I think we should agree on what the goals are first.

> Or perhaps someone wants to make the case that we just don't need it
> any more (SSDs are silent!) and removes it all.
>
>> >
>> > The point of laptop_mode isn't to save power btw - it is to minimise
>> > the frequency with which the disk drive is spun up.  By deferring and
>> > then batching writeout operations, basically.
>>
>> I don't get it. Why should we minimise such frequency?
>
> Because my laptop was going clickety every minute and was keeping me
> awake.
>

Very interesting, I don't know if anyone realized that (or we just forgot) :-)

>> It's for saving the power to increase batter life.
>
> It might well have that effect, dunno.  That wasn't my intent.  Testing
> needed!
>

Power saving is certainly why we had it on originally for ChromeOS,
but we turned it off due to misbehavior.

Specifically, we saw a pathological behavior where we'd end up writing
to the disk every few seconds when laptop mode was turned on.  This
turned out to be because laptop-mode sets a timer which is used to
check for new dirty data after the initial flush and writes that out
before spinning the disk down, and on ChromeOS various chatty daemons
on the system were logging and dirtying data more or less constantly
so there was almost always something there to be written out.  So what
ended up happening was that we'd need to do a read, then wake up the
disk, and then keep writing every few seconds for a long period of
time, which had the opposite effect from what we wanted.  The issues
with zram swap just confirmed that we didn't want laptop mode.
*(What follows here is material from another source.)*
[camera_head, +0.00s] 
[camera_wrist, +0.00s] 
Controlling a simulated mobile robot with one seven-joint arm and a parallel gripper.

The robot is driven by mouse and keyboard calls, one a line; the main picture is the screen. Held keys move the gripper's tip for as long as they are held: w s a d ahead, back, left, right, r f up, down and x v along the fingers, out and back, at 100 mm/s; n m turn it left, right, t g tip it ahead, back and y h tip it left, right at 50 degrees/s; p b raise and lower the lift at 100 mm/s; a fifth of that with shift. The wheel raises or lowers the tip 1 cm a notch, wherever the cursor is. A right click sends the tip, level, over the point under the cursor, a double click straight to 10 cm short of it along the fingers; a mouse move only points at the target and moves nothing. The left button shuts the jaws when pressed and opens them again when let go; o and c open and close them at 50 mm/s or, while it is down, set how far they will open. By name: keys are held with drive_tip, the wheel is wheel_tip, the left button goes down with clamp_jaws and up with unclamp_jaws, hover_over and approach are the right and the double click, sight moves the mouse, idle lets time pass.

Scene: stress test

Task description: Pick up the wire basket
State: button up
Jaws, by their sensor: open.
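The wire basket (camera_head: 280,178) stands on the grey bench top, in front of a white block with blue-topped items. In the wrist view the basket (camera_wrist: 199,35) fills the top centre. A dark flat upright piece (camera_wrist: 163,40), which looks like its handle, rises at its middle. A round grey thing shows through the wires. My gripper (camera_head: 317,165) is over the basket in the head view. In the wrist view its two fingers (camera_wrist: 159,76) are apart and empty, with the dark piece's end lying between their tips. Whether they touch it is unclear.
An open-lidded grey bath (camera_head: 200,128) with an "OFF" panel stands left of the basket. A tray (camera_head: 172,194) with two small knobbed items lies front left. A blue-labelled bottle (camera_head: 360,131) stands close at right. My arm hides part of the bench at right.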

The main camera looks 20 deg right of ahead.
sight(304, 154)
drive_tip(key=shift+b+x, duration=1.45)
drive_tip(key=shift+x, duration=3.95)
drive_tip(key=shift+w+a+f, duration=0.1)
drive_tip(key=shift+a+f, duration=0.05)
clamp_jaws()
Most of our devices have had SSDs rather than spinning disks, so noise
wasn't an issue, although when we finally did support an official
device with a spinning disk people certainly complained when the disk
started clicking all the time (due to the underflow in the writeback
code).   We do know that current SSDs save a significant amount of
power when they go into standby, so minimizing disk writes is still
useful on these devices.

A very simple laptop mode which only does a single sync when we spin
up the disk, and didn't bother with the timer behavior or muck with
swap behavior might be something that is more useful for us, and I
suspect it might simplify the writeback code somewhat as well.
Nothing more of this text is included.